#### Information provided
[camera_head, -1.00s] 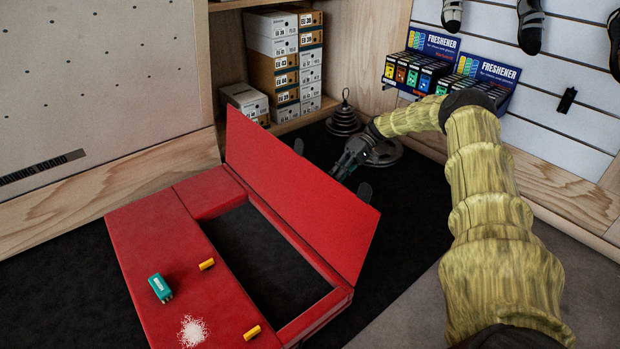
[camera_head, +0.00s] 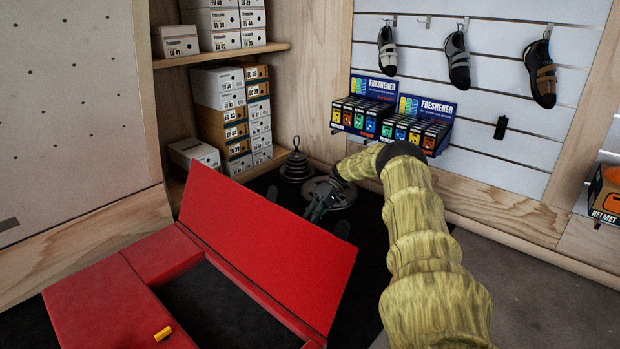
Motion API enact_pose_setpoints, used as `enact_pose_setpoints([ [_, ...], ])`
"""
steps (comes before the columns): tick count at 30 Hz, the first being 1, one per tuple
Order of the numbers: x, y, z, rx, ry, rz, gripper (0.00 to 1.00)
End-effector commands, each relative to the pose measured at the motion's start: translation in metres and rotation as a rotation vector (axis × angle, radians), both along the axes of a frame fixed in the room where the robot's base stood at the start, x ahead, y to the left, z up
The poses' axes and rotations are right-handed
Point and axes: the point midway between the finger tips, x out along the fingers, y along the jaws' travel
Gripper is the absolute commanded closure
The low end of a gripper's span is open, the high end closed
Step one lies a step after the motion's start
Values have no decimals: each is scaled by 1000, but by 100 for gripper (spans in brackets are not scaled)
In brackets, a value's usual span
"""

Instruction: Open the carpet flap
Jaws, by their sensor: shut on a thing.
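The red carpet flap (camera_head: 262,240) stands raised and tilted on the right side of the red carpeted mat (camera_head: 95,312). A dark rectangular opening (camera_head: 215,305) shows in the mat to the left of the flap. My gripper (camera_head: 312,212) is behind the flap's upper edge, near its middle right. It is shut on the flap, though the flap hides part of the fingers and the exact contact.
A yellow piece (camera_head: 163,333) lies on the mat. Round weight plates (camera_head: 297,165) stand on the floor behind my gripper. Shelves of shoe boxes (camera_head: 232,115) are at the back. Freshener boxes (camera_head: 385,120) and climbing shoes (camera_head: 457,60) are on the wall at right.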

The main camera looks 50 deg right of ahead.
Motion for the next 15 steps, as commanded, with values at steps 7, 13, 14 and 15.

#### Do this
Pull out all lines in the data above that include "each".

#### The answer
End-effector commands, each relative to the pose measured at the motion's start: translation in metres and rotation as a rotation vector (axis × angle, radians), both along the axes of a frame fixed in the room where the robot's base stood at the start, x ahead, y to the left, z up
Values have no decimals: each is scaled by 1000, but by 100 for gripper (spans in brackets are not scaled)

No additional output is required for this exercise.